Furthermore, it’s now also possible to pass an options list to run() or additer() via the opts argument:

def mapper(key, value):
    for word in value.split():
        yield (word, key[0]), 1

if __name__ == "__main__":
    from dumbo import run, sumreducer
    opts = [("addpath", "yes")]
    run(mapper, sumreducer, combiner=sumreducer, opts=opts)
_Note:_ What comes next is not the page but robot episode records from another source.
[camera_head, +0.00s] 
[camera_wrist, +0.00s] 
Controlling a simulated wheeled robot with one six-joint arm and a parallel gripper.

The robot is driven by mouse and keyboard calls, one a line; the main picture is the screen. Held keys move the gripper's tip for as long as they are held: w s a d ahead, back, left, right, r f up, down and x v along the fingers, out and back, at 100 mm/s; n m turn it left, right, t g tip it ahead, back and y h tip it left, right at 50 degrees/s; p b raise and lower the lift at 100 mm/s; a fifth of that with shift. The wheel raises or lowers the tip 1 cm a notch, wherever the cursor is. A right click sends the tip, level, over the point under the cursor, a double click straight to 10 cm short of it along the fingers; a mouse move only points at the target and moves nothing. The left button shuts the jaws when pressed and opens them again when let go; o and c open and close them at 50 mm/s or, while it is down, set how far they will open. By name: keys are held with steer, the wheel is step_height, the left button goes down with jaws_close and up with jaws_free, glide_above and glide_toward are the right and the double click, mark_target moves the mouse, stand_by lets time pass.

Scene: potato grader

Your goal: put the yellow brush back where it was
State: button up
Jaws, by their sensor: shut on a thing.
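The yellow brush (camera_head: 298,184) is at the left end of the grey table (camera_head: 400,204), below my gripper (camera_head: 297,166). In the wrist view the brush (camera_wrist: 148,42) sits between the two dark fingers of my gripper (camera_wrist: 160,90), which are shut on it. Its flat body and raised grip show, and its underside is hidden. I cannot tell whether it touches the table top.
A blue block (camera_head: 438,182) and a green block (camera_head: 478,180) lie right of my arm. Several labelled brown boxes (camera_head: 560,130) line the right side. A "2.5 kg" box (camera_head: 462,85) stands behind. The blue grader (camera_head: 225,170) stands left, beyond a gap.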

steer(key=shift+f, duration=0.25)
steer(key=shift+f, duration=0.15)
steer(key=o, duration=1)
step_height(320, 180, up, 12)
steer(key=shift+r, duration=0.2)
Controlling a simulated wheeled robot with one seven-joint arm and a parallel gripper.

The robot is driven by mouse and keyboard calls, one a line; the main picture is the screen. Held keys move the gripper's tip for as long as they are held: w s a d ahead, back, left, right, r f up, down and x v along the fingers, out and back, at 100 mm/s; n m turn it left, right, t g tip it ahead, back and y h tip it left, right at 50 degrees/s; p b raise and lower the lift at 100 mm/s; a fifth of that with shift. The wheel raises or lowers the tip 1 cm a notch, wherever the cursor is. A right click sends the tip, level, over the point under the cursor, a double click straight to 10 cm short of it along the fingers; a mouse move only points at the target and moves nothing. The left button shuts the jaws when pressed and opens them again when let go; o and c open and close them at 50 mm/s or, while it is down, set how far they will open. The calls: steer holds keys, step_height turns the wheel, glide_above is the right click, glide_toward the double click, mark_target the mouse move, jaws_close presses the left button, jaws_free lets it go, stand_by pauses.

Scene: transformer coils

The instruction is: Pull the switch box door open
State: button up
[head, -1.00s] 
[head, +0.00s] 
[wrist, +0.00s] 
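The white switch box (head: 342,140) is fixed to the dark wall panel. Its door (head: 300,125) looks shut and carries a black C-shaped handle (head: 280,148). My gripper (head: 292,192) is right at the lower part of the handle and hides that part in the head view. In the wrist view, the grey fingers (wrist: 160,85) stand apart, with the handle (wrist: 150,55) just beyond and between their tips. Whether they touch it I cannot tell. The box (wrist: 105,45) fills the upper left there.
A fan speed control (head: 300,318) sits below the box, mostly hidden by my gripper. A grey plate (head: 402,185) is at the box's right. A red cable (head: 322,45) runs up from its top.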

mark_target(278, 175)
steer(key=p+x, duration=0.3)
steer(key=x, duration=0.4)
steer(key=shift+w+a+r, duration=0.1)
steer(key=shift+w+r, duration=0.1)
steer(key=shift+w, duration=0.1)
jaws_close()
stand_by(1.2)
which could be handy when you want to use join keys for only one iteration, for example.

Powered by Dumbo?

May 9, 2009

I’ve slowly started taking on the slightly daunting task of writing my Ph.D. dissertation, and I’m considering including a chapter about Dumbo and Hadoop. However, thinking about this made me realize that I’m pretty clueless as to how many people are using Dumbo, and for what purposes it’s being used outside of Last.fm. I know for a fact that CBSi started using it recently, and there are a few other companies like Lookery that appear to be making use of it it as well, but I don’t really know what they’re using it for exactly, and judging from the number of questions I keep getting there must be more people out there who are using Dumbo for non-toy projects. So, if you aren’t just reading this blog out of personal interest, please drop me a line at klaas at last dot fm or add a comment to this post. It’ll make my day, and you might get an honorable mention in my dissertation. When the list is long enough, I might even devote an entire wiki page to it as well.

BinaryPartitioner backported to 0.18

May 6, 2009

Today, Tim put a smile on the faces of many Dumbo users at Last.fm by backporting HADOOP-5528 to Hadoop 0.18. Now that his backported patch has been deployed, we finally get to use join keys on our production clusters, allowing us to join more easily and avoid the memory-hungry alternative ways of joining datasets.